◆ **Brief**:
Quote every line below exactly and skip any picture.

— START Material shown —

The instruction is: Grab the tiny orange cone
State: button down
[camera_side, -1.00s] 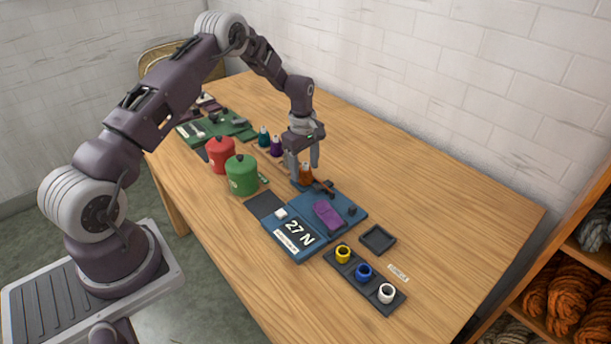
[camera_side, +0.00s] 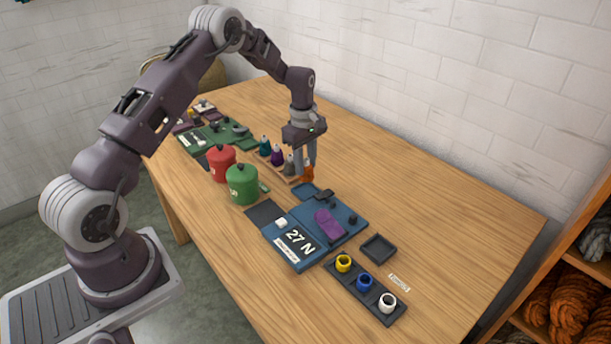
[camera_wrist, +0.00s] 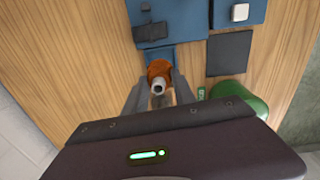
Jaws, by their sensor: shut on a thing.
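The tiny orange cone (camera_side: 307,174) is between the fingers of my gripper (camera_side: 304,170), which is shut on it. In the wrist view the orange cone (camera_wrist: 158,70) shows its pale tip toward the camera, with a gripper finger on each side. My fingers partly hide it in the side view. A small blue square tray (camera_side: 303,191) lies just below and in front of the cone. The cone seems slightly above the table, though the gap is hard to judge.
Grey, purple (camera_side: 276,157) and teal cones stand in a row just left of my gripper. Red (camera_side: 221,163) and green (camera_side: 242,184) canisters stand further left. A blue board (camera_side: 290,252) with a purple piece and dark clips lies in front.

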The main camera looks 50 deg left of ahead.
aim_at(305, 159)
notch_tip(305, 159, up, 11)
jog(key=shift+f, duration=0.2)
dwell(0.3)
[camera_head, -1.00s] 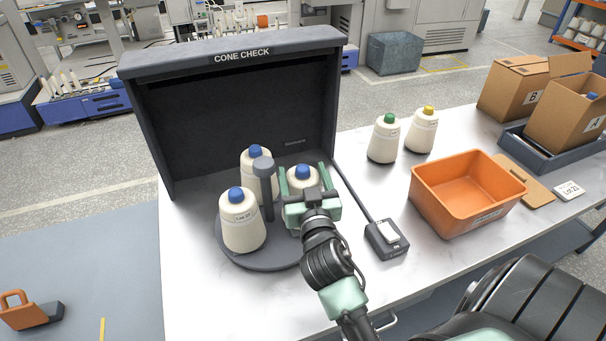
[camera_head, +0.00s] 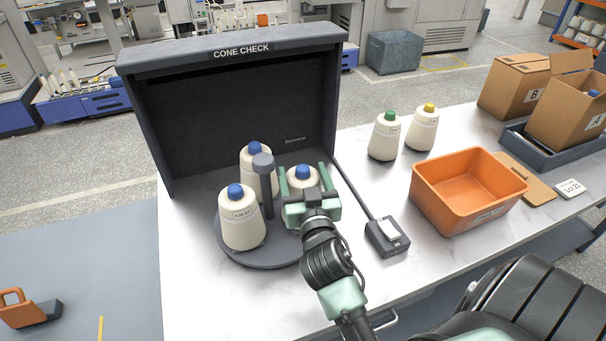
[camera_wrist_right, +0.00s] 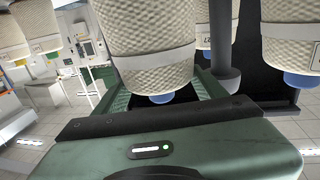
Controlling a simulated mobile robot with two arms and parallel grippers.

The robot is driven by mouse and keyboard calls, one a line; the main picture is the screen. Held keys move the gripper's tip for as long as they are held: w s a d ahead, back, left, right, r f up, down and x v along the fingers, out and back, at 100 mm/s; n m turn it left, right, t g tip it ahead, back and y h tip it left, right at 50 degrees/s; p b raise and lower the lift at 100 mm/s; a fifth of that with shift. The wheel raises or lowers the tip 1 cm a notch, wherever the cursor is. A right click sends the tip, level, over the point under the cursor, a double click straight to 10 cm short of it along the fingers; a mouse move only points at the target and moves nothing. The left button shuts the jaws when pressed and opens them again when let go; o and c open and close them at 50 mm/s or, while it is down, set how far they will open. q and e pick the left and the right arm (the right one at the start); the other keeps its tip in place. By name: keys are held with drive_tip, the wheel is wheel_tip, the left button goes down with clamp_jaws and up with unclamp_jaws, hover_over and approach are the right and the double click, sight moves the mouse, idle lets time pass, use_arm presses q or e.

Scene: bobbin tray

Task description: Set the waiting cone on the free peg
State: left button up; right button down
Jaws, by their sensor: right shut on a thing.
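My right gripper (camera_head: 306,185) is shut on a cream yarn cone with a blue tip (camera_head: 302,172), at the right part of the round grey tray (camera_head: 262,258). The held cone (camera_wrist_right: 150,45) fills the middle of the right wrist view, which looks upside down. The gripper hides its lower part, so I cannot tell whether it rests on the tray. Two more blue-tipped cones stand on the tray, one at the front left (camera_head: 241,222) and one at the back (camera_head: 250,162). A grey post (camera_head: 265,182) rises at the tray's middle. No bare peg shows. My left gripper is not in view.
The dark "CONE CHECK" booth (camera_head: 235,110) encloses the tray's back. A switch box (camera_head: 387,237) sits right of my arm. A green-tipped cone (camera_head: 384,140), a yellow-tipped cone (camera_head: 422,132) and an orange bin (camera_head: 440,205) stand farther right. Cardboard boxes (camera_head: 512,92) are at the far right.

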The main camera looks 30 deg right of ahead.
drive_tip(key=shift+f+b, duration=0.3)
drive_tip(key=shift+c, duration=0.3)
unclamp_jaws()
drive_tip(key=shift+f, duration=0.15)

— END Material shown —

◆ **Solution for this exercise**:
The instruction is: Grab the tiny orange cone
State: button down
[camera_side, -1.00s] 
[camera_side, +0.00s] 
[camera_wrist, +0.00s] 
Jaws, by their sensor: shut on a thing.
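The tiny orange cone (camera_side: 307,174) is between the fingers of my gripper (camera_side: 304,170), which is shut on it. In the wrist view the orange cone (camera_wrist: 158,70) shows its pale tip toward the camera, with a gripper finger on each side. My fingers partly hide it in the side view. A small blue square tray (camera_side: 303,191) lies just below and in front of the cone. The cone seems slightly above the table, though the gap is hard to judge.
Grey, purple (camera_side: 276,157) and teal cones stand in a row just left of my gripper. Red (camera_side: 221,163) and green (camera_side: 242,184) canisters stand further left. A blue board (camera_side: 290,252) with a purple piece and dark clips lies in front.

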The main camera looks 50 deg left of ahead.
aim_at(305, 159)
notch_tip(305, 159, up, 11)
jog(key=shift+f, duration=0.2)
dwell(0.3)
[camera_head, -1.00s] 
[camera_head, +0.00s] 
[camera_wrist_right, +0.00s] 
Controlling a simulated mobile robot with two arms and parallel grippers.

The robot is driven by mouse and keyboard calls, one a line; the main picture is the screen. Held keys move the gripper's tip for as long as they are held: w s a d ahead, back, left, right, r f up, down and x v along the fingers, out and back, at 100 mm/s; n m turn it left, right, t g tip it ahead, back and y h tip it left, right at 50 degrees/s; p b raise and lower the lift at 100 mm/s; a fifth of that with shift. The wheel raises or lowers the tip 1 cm a notch, wherever the cursor is. A right click sends the tip, level, over the point under the cursor, a double click straight to 10 cm short of it along the fingers; a mouse move only points at the target and moves nothing. The left button shuts the jaws when pressed and opens them again when let go; o and c open and close them at 50 mm/s or, while it is down, set how far they will open. q and e pick the left and the right arm (the right one at the start); the other keeps its tip in place. By name: keys are held with drive_tip, the wheel is wheel_tip, the left button goes down with clamp_jaws and up with unclamp_jaws, hover_over and approach are the right and the double click, sight moves the mouse, idle lets time pass, use_arm presses q or e.

Scene: bobbin tray

Task description: Set the waiting cone on the free peg
State: left button up; right button down
Jaws, by their sensor: right shut on a thing.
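My right gripper (camera_head: 306,185) is shut on a cream yarn cone with a blue tip (camera_head: 302,172), at the right part of the round grey tray (camera_head: 262,258). The held cone (camera_wrist_right: 150,45) fills the middle of the right wrist view, which looks upside down. The gripper hides its lower part, so I cannot tell whether it rests on the tray. Two more blue-tipped cones stand on the tray, one at the front left (camera_head: 241,222) and one at the back (camera_head: 250,162). A grey post (camera_head: 265,182) rises at the tray's middle. No bare peg shows. My left gripper is not in view.
The dark "CONE CHECK" booth (camera_head: 235,110) encloses the tray's back. A switch box (camera_head: 387,237) sits right of my arm. A green-tipped cone (camera_head: 384,140), a yellow-tipped cone (camera_head: 422,132) and an orange bin (camera_head: 440,205) stand farther right. Cardboard boxes (camera_head: 512,92) are at the far right.

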The main camera looks 30 deg right of ahead.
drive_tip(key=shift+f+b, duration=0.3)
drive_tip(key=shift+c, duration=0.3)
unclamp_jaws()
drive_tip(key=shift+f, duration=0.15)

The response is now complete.